Kidd-Gilchrist, who was named the Southeastern Conference's freshman of the week on Monday, caused a kerfuffle on the Internet over the weekend when he intimated that he would not enter his name in the 2012 NBA Draft. He said he wanted to get his degree, an idea Calipari supported.
But the UK coach also said it was too early for any player to make a decision on his basketball future.
"You can't make a decision until the year's out and see what all the information is," he said.
Calipari also said he would support a Kidd-Gilchrist decision to enter this year's NBA Draft or return to college for his sophomore season.
"Obviously, if he wants to stay, I'll be very happy," Calipari said. "In the same sense, it's too early to tell what anyone's going to do right now."
Players typically express the wish they'd stayed at UK longer, he said, before adding that players should also be mindful of leaving college to seize opportunities when they arise, as did businessmen Bill Gates and Steve Jobs.
Two years ago, Calipari famously said that he'd wrestle John Wall if the player spoke of returning to UK.
When asked whether he'd wrestle Kidd-Gilchrist should the player want to play another season for Kentucky, Calipari said, "If Michael is a one-pick in the draft, yes, I'd wrestle him to the floor and say, 'What are you thinking?' "
In the latest edition of mock drafts, DraftExpress.com has Kidd-Gilchrist taken with the third pick, Chad Ford of ESPN the fourth pick and NBADraft.net the ninth pick.
"Right now, I want him worried about our team," Calipari said. "I want him to be worried about being the best college player, and (the players) the best team they can be. At the end of the year, we'll worry about all that.
"Right now, he's not worried about it."
Donovan on Davis
Florida Coach Billy Donovan lauded the shot-blocking prowess of UK freshman Anthony Davis, who was named the Southeastern Conference's player of the week Monday.
"He's definitely one of the best of all time," Donovan said.
After noting that he was not old enough to remember Hall of Fame centers such as Bill Russell or Wilt Chamberlain, Donovan said of Davis, "Certainly, here in recent times, the last 20, 25 years, he's as good as anybody out there."
With 138 blocks, Davis already has broken the SEC record for rejections by a freshman. He needs 33 more blocks to set a league record for any player.
Donovan noted how Davis does not have imposing height and/or bulk.
"But, obviously, he's a quick jumper," the Florida coach said. "He's got long arms. ... He has an ability to become a lot longer than he appears, and very quickly.
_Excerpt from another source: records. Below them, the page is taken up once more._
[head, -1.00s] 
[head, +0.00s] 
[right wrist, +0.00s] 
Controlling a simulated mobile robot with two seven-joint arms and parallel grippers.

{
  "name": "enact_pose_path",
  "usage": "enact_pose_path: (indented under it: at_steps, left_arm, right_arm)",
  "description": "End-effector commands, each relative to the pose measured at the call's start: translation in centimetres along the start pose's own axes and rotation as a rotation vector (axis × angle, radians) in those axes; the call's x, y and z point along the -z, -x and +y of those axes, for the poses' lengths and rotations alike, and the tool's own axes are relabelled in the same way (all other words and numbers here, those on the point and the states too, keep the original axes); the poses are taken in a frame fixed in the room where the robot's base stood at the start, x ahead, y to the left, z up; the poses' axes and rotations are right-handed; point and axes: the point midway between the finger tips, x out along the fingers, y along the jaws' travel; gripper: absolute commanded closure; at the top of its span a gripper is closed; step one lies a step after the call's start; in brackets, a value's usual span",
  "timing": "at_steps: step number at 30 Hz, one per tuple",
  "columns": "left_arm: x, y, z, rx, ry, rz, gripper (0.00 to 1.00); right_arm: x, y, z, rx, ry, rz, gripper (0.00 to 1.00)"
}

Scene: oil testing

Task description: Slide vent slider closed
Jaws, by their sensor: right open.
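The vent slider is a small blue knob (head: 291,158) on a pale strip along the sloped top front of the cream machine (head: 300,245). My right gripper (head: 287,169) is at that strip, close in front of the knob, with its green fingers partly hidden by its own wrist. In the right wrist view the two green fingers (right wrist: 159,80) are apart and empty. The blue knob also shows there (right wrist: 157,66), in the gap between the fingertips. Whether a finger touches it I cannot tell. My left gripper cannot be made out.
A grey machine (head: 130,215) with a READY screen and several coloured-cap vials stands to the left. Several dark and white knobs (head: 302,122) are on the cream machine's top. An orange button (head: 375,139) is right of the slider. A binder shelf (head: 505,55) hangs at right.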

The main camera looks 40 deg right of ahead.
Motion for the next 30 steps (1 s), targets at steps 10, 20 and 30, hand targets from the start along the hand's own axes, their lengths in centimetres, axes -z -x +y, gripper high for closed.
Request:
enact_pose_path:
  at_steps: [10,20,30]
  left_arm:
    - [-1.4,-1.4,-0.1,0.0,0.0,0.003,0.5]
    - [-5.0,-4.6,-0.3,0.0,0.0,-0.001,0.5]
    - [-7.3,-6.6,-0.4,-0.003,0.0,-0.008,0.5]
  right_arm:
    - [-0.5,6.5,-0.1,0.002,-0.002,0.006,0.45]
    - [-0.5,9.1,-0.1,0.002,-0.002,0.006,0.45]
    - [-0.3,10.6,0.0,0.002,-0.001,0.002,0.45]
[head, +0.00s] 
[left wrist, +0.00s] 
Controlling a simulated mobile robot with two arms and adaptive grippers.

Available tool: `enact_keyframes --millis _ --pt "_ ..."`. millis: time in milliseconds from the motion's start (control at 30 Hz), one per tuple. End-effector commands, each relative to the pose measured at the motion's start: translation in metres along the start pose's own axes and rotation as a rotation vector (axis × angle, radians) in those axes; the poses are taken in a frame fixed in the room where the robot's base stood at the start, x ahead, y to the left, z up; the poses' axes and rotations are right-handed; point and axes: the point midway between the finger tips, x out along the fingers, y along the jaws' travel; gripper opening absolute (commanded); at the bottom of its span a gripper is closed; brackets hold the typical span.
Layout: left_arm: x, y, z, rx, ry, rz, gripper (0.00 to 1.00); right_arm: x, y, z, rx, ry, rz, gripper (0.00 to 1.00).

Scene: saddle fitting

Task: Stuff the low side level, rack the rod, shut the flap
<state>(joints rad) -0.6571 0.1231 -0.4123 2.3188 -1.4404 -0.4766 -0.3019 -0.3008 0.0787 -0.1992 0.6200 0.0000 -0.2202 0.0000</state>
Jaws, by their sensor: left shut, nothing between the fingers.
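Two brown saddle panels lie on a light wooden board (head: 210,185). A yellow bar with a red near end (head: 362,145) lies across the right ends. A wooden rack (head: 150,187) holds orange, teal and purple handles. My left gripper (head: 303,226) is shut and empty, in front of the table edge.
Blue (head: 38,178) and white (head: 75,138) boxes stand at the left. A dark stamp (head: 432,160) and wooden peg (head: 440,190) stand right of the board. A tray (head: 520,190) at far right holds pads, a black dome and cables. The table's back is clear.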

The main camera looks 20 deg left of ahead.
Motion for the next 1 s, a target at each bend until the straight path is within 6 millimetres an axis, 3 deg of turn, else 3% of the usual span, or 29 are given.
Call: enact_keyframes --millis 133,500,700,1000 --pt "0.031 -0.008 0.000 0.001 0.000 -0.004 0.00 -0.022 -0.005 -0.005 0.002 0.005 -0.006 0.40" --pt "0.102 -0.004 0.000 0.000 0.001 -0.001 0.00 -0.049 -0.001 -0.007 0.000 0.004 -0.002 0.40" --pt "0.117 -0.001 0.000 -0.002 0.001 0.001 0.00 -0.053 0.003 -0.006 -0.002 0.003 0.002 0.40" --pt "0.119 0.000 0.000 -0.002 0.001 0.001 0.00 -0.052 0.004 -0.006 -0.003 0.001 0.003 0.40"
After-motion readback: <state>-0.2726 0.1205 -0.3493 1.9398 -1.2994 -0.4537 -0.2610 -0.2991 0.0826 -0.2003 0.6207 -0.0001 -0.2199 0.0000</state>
And it's different from most guys."
Davis isn't a 7-footer or a blot-out-the-sun presence like Shaquille O'Neal, Donovan said.
"So he can be a little unassuming physically," Donovan said. "But I think he's a tough kid."
Vanderbilt Coach Kevin Stallings noted how his team is in a "pretty good state of mind" after playing Kentucky competitively over 80 minutes in the last two weeks. But he disagreed when a reporter suggested his team might get a boost from playing UK down to the final minute or so in Rupp Arena on Saturday.
UK, which hasn't lost in Rupp Arena in three years, extended the nation's longest active home winning streak to 51 games.
"I don't know that we got any boost from that," Stallings said. "We expected to play them well. Quite honestly, we expected to play them better than we did."
The Commodores expected to defend Kentucky better, he said. UK made 57.1 percent of its shots, which equalled its third-best accuracy of the season.
Stallings took a bottom-line approach to his team's 83-74 loss when he said, "I don't think losing gives you a boost."